[What to work on]:
Find the number of lines below in which the word "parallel" appears, and write that number only.

>> start

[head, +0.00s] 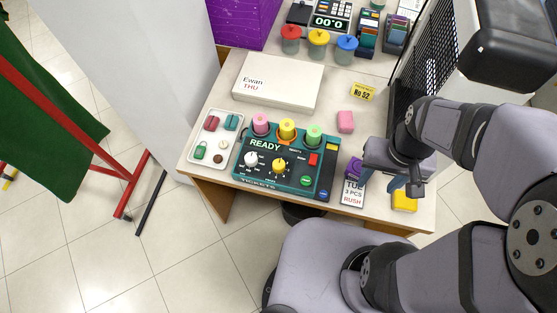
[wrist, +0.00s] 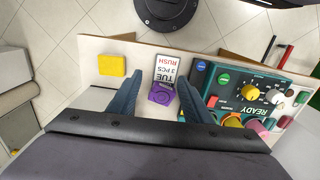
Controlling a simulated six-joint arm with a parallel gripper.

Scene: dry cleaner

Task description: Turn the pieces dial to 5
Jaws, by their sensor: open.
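The teal ticket machine (head: 240,180) stands at the table's front edge, with a "READY" display. It carries a white dial (head: 251,158) and a yellow dial (head: 279,165); in the wrist view the yellow dial (wrist: 250,92) and the white dial (wrist: 276,97) are on the right. Their small labels and exact settings are too small to read, so I cannot tell which is the pieces dial. My gripper (head: 380,180) is open and empty, to the right of the machine. In the wrist view its fingers (wrist: 160,80) are apart, left of both dials and not touching them.
A purple object (wrist: 162,94) and a "TUE 3 PCS RUSH" card (head: 353,191) lie between machine and yellow block (head: 405,200). Pink, yellow and green rolls top the machine. A tray (head: 211,163) is left; a white "Ewan THU" box (head: 278,83) is behind. A black mesh panel (head: 424,55) stands right.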

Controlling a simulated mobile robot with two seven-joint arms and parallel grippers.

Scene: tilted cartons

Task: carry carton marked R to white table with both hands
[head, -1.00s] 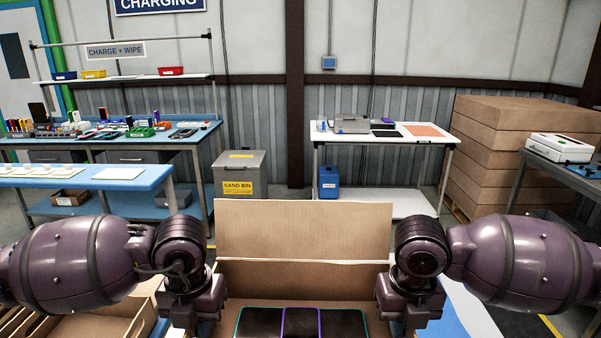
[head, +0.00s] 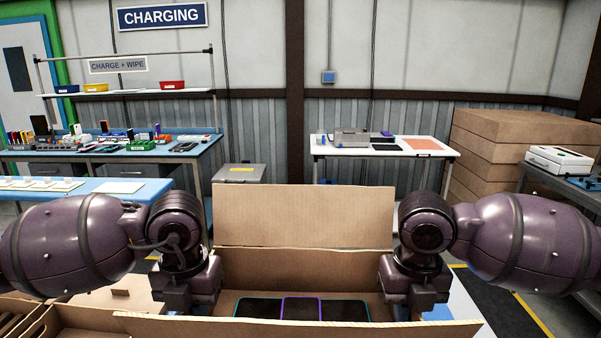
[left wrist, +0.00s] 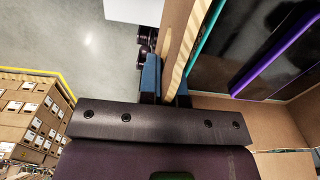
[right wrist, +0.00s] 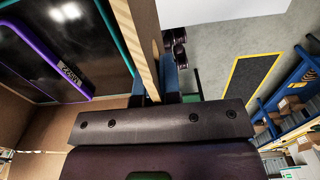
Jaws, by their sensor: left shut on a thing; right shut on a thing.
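The open brown carton (head: 303,217) is in front of me in the head view, its far flap standing up. Several dark devices (head: 302,308) with teal and purple edges lie in it; no R mark shows. My left gripper (left wrist: 167,84) is shut on the carton's left wall, with blue fingers on both sides of it. My right gripper (right wrist: 155,86) is shut on its right wall in the same way. In the head view the fingertips are hidden. The carton looks raised off its support, with floor far below in both wrist views. The white table (head: 372,152) stands beyond, right of centre.
The white table holds a grey device (head: 351,138), dark pads and an orange sheet (head: 422,144). A sand bin (head: 240,173) and a blue bench (head: 120,190) stand left. Stacked brown cartons (head: 505,150) stand right. Another open carton (head: 80,318) is at lower left.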

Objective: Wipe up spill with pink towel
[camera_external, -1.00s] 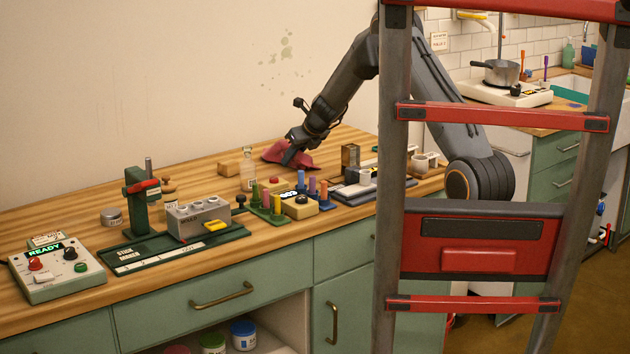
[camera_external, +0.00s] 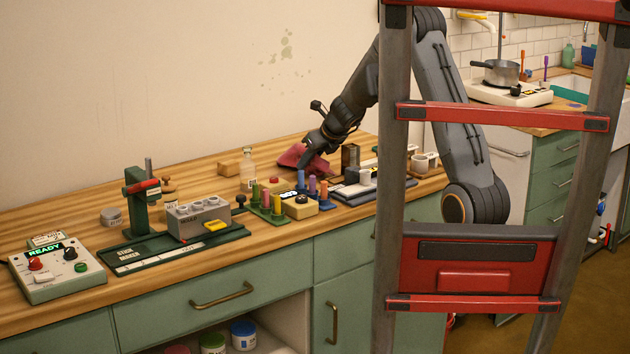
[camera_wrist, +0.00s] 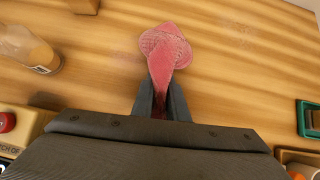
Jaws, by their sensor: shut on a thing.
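The pink towel (camera_external: 305,158) is at the back of the wooden worktop in the external view, bunched and touching or very near the surface. In the wrist view the towel (camera_wrist: 166,50) spreads beyond the fingertips. My gripper (camera_external: 309,163) is shut on it; in the wrist view its dark fingers (camera_wrist: 160,102) pinch the towel's near end. Faint pinkish marks (camera_wrist: 232,28) show on the wood right of the towel; I cannot tell clearly whether they are the spill. The wood under the towel is hidden.
Pegs in a green rack (camera_external: 266,212), a yellow button box (camera_external: 300,206) and a dark upright block (camera_external: 350,158) stand nearer or to the right. A red ladder (camera_external: 480,240) partly blocks the external view.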

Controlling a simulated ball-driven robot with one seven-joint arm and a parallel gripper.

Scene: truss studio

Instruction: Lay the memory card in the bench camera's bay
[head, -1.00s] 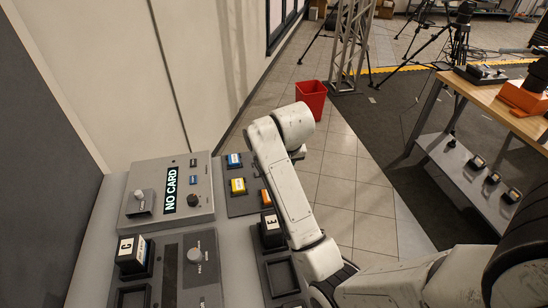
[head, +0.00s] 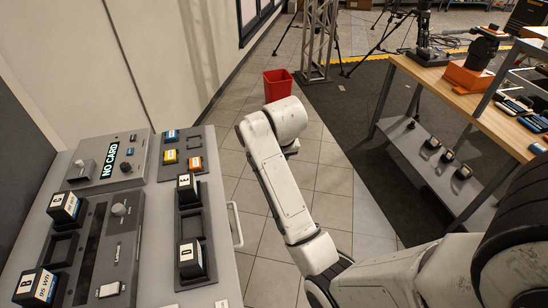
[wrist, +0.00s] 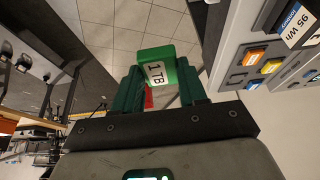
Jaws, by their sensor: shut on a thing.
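The memory card is a green block marked 1 TB (wrist: 158,66), seen in the wrist view. My gripper (wrist: 158,82) is shut on it, with one dark green finger on each side. The card sticks out past the fingertips, above the floor. In the head view the card cannot be made out, and my arm hides most of the gripper. On the wooden workbench (head: 440,90) at right stands an orange block (head: 468,77) with a dark camera-like body (head: 486,45) at it. I cannot make out a bay there.
A grey console (head: 220,285) fills the left, with a NO CARD display (head: 110,160), battery-like blocks and buttons. A red bin (head: 277,86) stands on the tiled floor beyond my arm. The bench's lower shelf (head: 410,150) holds several small dark items. Tiled floor between console and bench is open.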

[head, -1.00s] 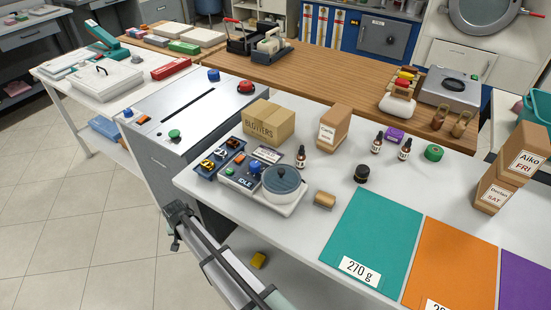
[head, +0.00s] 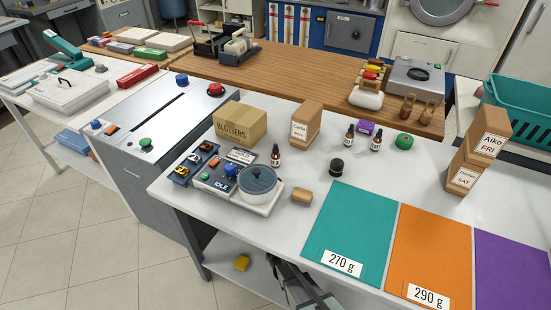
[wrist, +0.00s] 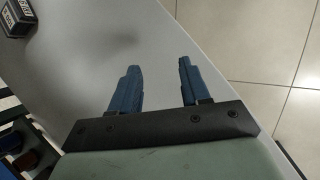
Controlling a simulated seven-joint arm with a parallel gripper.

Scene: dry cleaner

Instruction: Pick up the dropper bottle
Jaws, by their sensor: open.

>> end

[The response]:
4